* start Data to use *

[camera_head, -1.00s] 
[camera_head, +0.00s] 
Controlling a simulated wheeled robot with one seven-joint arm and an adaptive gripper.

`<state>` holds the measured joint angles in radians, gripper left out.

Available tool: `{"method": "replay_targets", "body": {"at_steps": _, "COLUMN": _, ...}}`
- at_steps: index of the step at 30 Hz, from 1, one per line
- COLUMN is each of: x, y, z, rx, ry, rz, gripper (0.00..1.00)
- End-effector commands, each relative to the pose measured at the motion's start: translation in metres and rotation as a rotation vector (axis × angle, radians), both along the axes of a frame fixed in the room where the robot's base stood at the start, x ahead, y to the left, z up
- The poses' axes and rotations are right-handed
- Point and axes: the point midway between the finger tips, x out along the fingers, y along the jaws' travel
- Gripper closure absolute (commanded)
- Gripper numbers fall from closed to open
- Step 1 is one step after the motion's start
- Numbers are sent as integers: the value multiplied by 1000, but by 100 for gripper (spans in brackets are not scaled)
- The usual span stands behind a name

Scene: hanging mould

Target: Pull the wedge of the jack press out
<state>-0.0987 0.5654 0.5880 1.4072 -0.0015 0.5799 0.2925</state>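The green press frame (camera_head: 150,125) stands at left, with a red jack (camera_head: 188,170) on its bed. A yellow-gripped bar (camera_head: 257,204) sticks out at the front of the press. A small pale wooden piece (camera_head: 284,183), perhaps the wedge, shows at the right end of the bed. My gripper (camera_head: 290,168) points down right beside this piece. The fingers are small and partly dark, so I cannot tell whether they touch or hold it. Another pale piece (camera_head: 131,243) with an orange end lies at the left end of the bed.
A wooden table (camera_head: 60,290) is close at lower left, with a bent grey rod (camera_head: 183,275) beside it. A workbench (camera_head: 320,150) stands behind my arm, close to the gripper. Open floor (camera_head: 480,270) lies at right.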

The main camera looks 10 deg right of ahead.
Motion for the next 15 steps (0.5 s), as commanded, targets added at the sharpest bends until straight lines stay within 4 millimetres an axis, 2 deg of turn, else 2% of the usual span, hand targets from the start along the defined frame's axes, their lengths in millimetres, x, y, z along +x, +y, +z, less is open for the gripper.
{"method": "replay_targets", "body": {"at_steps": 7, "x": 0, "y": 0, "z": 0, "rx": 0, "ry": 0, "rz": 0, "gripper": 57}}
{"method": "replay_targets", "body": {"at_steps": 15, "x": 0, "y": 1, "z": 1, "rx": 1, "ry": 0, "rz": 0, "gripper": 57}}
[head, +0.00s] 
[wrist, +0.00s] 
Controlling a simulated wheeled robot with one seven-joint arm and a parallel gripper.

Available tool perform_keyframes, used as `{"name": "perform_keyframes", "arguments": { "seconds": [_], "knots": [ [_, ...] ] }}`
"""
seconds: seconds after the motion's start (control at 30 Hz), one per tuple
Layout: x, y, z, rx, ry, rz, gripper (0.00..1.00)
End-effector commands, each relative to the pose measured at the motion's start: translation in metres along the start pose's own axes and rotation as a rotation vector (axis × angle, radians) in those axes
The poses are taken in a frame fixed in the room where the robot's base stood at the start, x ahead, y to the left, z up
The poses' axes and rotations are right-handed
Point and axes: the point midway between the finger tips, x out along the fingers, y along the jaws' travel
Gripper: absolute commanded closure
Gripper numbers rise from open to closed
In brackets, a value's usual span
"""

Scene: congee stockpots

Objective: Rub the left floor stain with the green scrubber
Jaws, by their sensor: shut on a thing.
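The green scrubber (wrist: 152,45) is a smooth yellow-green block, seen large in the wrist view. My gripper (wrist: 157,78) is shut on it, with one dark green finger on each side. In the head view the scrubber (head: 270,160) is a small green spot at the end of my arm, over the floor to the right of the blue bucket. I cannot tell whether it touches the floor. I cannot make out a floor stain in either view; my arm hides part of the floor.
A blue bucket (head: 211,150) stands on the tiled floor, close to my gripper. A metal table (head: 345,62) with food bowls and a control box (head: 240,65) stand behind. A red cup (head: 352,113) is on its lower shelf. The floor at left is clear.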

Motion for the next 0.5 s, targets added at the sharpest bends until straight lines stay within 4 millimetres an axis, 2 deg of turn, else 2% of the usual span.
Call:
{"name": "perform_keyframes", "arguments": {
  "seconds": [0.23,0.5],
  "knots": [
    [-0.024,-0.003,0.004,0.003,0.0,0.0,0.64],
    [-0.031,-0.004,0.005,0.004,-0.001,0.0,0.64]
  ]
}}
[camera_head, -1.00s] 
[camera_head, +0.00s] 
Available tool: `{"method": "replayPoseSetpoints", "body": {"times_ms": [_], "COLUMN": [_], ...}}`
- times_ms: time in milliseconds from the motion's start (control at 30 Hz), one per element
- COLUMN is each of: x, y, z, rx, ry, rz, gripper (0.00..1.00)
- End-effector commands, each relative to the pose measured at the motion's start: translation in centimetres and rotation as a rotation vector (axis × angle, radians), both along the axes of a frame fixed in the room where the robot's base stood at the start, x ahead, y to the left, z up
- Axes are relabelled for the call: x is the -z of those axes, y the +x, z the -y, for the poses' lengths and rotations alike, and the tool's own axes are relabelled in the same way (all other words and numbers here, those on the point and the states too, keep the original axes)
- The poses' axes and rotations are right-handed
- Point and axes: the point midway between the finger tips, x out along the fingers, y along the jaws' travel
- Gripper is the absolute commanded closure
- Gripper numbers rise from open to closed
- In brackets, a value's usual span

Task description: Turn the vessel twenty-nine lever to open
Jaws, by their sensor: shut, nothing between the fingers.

* end Data to use *

What is required =
In the listing, how many lines hold "brackets"? Answer with a bare number.

Written solution =
3